Yup, the law is an ass…
But it’s not a religious ceremony and has absolutely nothing to do with religion - it is purely a state ceremony. Thus, what Ms Ladelle’s personal religious convictions are is not relevant.
If she can’t or won’t do her job, then she should find another one.
Common sense lucidly and eloquently conveyed. Nice one!
Hey, I agree with you - but asking someone to work Sundays or Friday evenings has nothing to do with religion.

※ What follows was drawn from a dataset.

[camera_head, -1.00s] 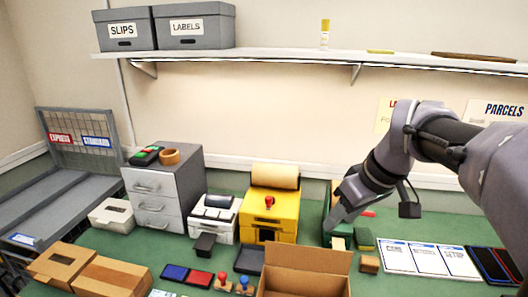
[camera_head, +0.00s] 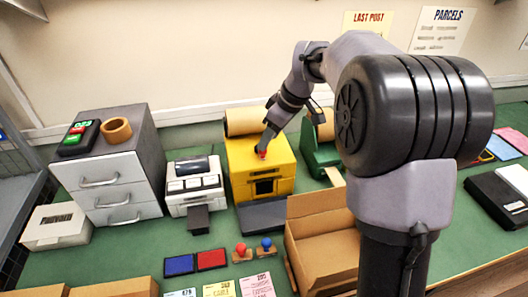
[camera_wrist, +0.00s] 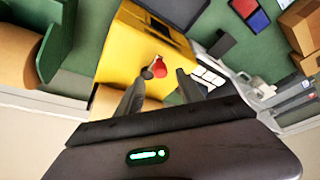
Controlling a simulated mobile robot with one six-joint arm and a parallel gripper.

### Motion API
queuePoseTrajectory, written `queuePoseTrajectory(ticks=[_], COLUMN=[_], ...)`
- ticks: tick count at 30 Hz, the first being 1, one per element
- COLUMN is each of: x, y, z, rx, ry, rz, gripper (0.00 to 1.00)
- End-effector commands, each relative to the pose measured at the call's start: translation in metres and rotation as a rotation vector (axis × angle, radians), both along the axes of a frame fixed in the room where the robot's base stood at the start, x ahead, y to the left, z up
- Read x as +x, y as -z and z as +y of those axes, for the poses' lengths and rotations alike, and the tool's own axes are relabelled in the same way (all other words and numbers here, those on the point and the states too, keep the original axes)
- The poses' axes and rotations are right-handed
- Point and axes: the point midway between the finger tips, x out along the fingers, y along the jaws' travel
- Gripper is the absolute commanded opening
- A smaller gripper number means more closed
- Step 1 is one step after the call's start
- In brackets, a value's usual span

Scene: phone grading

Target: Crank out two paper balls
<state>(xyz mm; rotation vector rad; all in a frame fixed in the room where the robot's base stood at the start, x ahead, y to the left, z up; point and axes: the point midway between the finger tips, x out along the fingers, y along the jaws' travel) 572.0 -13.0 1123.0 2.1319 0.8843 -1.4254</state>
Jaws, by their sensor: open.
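The yellow paper machine (camera_head: 245,180) stands on the green bench with a brown paper roll (camera_head: 240,121) at its back and a dark opening in its front. Its crank has a red knob (camera_head: 262,154) on the top. My gripper (camera_head: 266,146) is over the machine at this knob. In the wrist view my open gripper (camera_wrist: 160,74) has one finger on each side of the red knob (camera_wrist: 160,69); I cannot tell whether they touch it. A dark tray (camera_head: 264,216) lies in front of the machine. I see no paper ball.
An open cardboard box (camera_head: 320,235) stands right of the tray. A white label printer (camera_head: 192,190) is left of the machine, and a green dispenser (camera_head: 322,158) is right of it. A grey drawer cabinet (camera_head: 115,175) stands further left.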

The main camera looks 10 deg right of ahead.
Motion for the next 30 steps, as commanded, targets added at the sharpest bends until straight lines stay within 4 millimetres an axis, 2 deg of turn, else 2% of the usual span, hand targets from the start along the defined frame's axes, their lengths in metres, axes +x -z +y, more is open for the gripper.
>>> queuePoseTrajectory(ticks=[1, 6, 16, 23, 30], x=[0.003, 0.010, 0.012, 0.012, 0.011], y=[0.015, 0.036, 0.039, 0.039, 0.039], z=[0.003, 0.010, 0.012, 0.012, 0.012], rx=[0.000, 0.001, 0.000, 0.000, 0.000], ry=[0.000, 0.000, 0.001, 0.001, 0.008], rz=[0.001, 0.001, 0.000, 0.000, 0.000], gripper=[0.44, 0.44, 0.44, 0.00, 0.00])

It still can be discriminatory though…
Damn lawyers :p
I think religious days of observance should be respected for any worker, but they have to respect the diversity in society and the rule of law when either or both connect to their work. I think… staying away from work on a Sunday to go to church and observe it as a day of rest dictated by God isn’t inherently offensive to others. But refusing in your job at a registry office to register gay unions is very offensive, and yes, if you don’t do your job, if you point blank refuse, you should and most of us would get sacked.
And she was, I think.
Well, she has won her case. I’m with Thunderdragon on the principle, with the complication that when she became a Registrar there probably weren’t civil partnerships.so the goalposts have changed during her career.
In the crazy game of minority top trumps, today’s surprising hand is that being a Christian trumps being Gay, although she is a black Christian which may or may not have had a bearing on the case.
Apparently it doesn’t became case law unless it is appealed (which no doubt Islington will do, after all it is only Public money) and if it is and upheld, then we will see the crazy stuff like checkout staff refusing to sell us condoms and so on.